No obstante, Lutero impugnó esas demandas e instó a los príncipes a aniquilar a los campesinos que, encarnizadamente derrotados, se vieron sometidos a una brutal represión, la cual erradicó cualquier interpretación utópica y extremista del Evangelio. Posteriormente, la Reforma se institucionalizó y se fundaron las iglesias protestantes.

Concilio de Trento

Concilio de Trento

Por su parte, la Iglesia romana reaccionó a los dogmas reformadores con la Contrarreforma, gestionada en el Concilio de Trento entre 1545 y 1563, y cuyo objetivo fue el establecimiento de unos decretos que diferían y se oponían a los principios luteranos así como la activación de una vertiente militar contra el protestantismo que desembocó en la Guerra de los 30 años (1618-1648) y que acabó con la victoria de los católicos sobre los protestantes.

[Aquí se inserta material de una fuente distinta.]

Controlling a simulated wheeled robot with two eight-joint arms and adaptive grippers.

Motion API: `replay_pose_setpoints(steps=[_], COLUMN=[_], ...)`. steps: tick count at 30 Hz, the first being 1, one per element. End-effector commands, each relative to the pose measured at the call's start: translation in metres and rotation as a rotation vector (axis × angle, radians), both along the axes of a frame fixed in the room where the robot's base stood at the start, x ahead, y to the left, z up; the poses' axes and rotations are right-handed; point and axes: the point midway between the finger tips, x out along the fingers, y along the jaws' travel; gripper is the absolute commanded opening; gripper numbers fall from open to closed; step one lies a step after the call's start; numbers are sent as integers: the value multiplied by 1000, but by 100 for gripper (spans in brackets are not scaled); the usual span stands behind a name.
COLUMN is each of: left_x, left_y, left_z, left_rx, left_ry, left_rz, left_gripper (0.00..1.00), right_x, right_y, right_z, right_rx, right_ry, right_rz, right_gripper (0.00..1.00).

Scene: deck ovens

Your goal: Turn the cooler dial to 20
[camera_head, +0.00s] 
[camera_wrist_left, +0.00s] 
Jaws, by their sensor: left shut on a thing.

Por otro lado, las consecuencias de la Reforma y la Contrarreforma no fueron muy diferentes. Ambas coincidieron en un factor clave: la represión. No solo se reprimió duramente a los campesinos alemanes sino que la desconfianza que generaban las manifestaciones y creencias de la cultura popular se tradujo en una represión de la misma. La escisión entre la cultura erudita y la popular junto con la persecución de la brujería son los dos ejemplos más representativos de esta represión. La creencia y la aceptación de la brujería por parte de la sociedad legitimó la caza de brujas por toda Europa y “muy pronto se convirtió en hereje todo aquel que no era partidario de la propia fe. Hasta entonces la herejía era el error y el delito de unos pocos frente a la verdad compartida por la inmensa mayoría”. Finalmente, el escepticismo respecto a la brujería se impuso gracias a la llegada de una nueva era de progreso científico.

En conclusión, Reforma y Contrarreforma no contribuyeron a mantener el orden establecido, más bien al contrario, generaron guerras de religión, no solo entre protestantes y católicos sino también entre príncipes y campesinos. Ambas coincidieron, también, en su afán por reformar y subyugar la cultura popular.